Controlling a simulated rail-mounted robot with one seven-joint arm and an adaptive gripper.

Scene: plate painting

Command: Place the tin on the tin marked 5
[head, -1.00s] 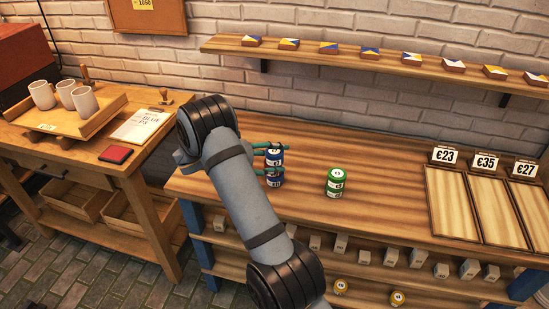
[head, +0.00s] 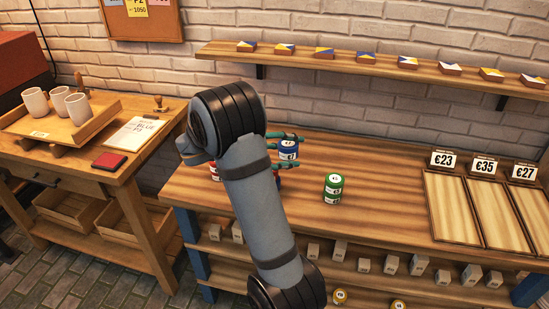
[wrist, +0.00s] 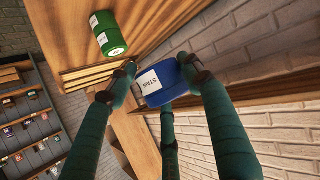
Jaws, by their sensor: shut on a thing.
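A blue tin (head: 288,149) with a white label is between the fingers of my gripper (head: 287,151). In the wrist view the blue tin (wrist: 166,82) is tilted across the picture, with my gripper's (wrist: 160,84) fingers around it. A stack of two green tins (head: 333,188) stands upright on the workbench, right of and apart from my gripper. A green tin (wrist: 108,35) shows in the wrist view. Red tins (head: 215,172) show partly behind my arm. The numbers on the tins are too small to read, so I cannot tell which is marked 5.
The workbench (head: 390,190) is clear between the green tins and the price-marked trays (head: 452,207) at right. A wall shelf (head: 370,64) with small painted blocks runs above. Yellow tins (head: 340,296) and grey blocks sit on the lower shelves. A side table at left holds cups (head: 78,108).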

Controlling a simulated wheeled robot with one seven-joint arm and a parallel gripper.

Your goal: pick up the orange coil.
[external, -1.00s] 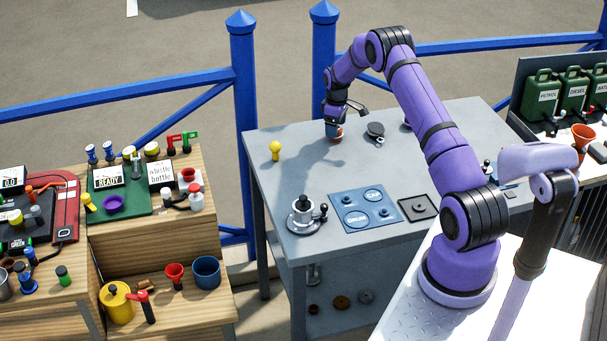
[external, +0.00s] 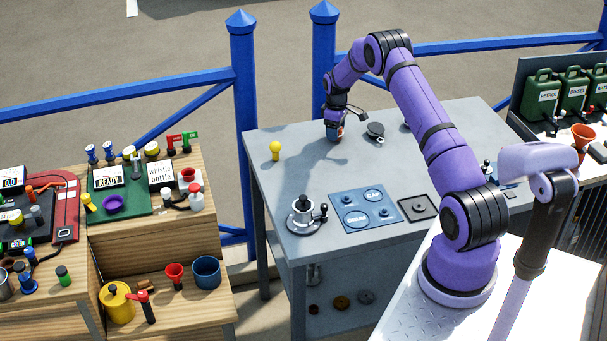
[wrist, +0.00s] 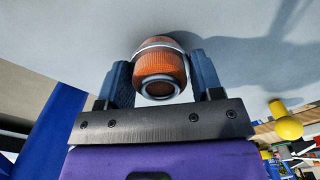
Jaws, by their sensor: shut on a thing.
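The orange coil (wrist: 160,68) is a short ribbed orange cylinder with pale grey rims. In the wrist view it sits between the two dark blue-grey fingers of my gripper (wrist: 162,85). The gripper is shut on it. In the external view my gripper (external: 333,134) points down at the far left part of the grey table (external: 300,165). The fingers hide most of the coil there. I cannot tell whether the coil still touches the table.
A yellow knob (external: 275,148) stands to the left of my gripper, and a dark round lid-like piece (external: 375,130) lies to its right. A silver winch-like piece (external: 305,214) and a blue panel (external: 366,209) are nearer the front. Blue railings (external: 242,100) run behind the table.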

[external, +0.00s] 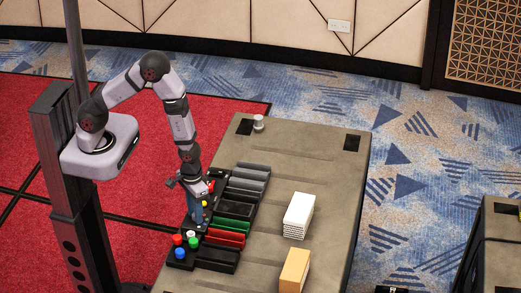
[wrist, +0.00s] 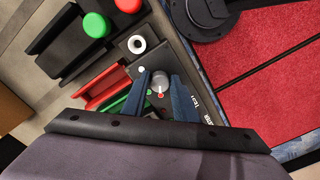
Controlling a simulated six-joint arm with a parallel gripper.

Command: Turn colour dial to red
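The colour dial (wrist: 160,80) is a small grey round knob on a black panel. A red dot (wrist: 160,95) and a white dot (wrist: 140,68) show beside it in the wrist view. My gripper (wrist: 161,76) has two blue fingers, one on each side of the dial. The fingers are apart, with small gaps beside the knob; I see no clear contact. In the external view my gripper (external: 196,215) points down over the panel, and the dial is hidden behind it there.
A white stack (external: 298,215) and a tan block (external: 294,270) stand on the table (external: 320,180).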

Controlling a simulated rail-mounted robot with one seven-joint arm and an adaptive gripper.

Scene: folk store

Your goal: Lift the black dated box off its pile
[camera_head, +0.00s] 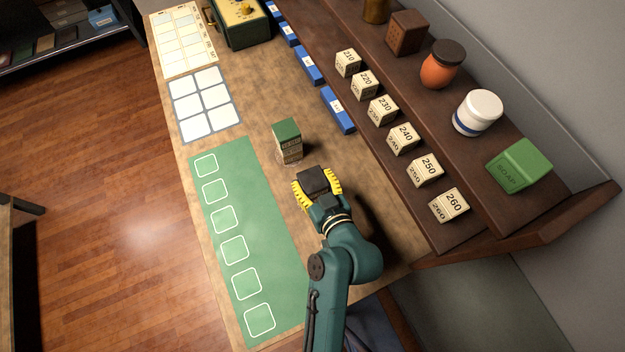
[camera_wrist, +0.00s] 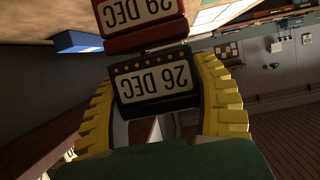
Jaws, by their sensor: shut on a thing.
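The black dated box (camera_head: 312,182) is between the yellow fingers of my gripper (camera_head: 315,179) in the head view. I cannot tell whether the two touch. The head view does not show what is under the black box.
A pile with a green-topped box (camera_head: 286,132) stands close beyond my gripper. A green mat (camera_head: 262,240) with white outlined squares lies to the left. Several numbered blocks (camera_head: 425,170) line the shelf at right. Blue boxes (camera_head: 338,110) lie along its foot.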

CHALLENGE —
Print exactly the lines from the line with "Scene: folk store" through the end of the data, both ends included, and print no pictures.

EXERCISE RESULT —
Scene: folk store

Your goal: Lift the black dated box off its pile
[camera_head, +0.00s] 
[camera_wrist, +0.00s] 
Jaws, by their sensor: shut on a thing.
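The black dated box (camera_head: 312,182) is between the yellow fingers of my gripper (camera_head: 315,179) in the head view. I cannot tell whether the two touch. The head view does not show what is under the black box.
A pile with a green-topped box (camera_head: 286,132) stands close beyond my gripper. A green mat (camera_head: 262,240) with white outlined squares lies to the left. Several numbered blocks (camera_head: 425,170) line the shelf at right. Blue boxes (camera_head: 338,110) lie along its foot.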

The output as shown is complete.